Fibonacci pivot points are useful in any trading sector including forex (foreign exchange) and the stock market. In trading technical analysis, they represent prices that are likely support and resistance levels on trading charts. Support levels are where the price is calculated to have a higher possibility than at other levels to stop falling and turn back upward. Conversely, resistance levels are where the price has an increased likelihood of turning back downward from a previous rise. You can work out the Fibonacci pivot points for any trading chart time period depending on whether you are a day trader or prefer to place trades lasting for days, weeks or months. They are a leading indicator that makes them especially helpful as most lag, representing data already created.
Things You'll Need
- Trading chart
Calculate the main pivot point by adding the previous day's highest price, lowest price and closing price together. This example will look at calculating daily Fibonacci pivot points, but the process is the same for any time period. Divide your total by 3, finding the average price from the day before.
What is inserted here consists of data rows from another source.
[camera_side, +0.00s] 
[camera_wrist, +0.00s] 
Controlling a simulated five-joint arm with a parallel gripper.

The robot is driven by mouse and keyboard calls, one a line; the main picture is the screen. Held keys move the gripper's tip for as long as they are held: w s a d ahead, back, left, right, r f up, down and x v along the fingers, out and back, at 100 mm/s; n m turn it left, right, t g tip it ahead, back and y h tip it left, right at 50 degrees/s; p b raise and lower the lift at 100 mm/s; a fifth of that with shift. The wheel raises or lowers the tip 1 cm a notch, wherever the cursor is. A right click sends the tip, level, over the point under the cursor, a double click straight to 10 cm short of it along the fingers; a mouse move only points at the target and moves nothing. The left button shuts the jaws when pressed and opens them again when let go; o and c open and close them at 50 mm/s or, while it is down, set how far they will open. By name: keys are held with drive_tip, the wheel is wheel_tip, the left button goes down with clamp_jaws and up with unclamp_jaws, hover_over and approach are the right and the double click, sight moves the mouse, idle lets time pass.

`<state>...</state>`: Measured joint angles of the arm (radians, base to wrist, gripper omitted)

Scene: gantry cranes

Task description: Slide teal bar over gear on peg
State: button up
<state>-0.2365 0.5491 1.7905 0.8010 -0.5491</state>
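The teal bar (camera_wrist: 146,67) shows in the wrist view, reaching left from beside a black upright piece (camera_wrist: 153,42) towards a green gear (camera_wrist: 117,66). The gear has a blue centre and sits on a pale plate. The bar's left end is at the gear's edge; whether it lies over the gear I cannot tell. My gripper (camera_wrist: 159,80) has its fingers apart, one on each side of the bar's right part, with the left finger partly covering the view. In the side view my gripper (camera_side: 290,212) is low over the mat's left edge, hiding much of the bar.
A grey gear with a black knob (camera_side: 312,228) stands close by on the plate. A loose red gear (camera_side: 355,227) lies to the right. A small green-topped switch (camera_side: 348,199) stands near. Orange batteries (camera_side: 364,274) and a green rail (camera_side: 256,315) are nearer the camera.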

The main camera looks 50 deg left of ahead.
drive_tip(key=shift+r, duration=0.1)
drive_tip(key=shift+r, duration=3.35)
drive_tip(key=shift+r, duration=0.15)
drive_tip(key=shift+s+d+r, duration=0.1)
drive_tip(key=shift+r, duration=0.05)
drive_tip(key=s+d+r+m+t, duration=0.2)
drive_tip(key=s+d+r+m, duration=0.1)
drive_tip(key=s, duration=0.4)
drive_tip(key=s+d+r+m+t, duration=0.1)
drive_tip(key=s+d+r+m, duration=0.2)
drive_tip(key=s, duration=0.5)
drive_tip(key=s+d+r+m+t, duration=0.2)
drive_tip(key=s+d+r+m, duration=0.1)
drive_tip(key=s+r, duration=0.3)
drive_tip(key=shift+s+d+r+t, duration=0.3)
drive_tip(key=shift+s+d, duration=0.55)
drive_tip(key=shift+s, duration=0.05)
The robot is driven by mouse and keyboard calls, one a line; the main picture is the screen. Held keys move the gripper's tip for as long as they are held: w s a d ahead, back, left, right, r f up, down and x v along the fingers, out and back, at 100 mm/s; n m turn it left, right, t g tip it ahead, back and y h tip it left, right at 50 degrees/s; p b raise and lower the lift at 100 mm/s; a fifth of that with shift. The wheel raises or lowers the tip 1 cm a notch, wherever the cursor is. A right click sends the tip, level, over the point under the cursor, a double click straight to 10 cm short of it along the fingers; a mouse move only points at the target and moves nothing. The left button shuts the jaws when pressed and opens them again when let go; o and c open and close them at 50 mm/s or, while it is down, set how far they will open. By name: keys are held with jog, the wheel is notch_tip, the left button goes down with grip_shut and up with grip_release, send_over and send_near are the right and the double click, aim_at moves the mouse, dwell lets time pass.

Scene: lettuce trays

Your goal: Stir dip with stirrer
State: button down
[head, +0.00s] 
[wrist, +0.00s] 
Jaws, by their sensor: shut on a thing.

This is now your main pivot point (PP) which you will use to work out the Fibonacci support and resistance pivot points.
Subtract that day's lowest price from its highest price to find the previous day's price range.
Multiply the price range by 0.382, 0.618 and 1.000. This is the same as finding 38.2, 61.8 and 100 percent of the price range. These figures will be used to find the three Fibonacci levels that most traders are interested in.
Add the three figures you have just worked out to the main pivot point to find three levels of resistance. Subtract them from the main pivot point to find three support levels.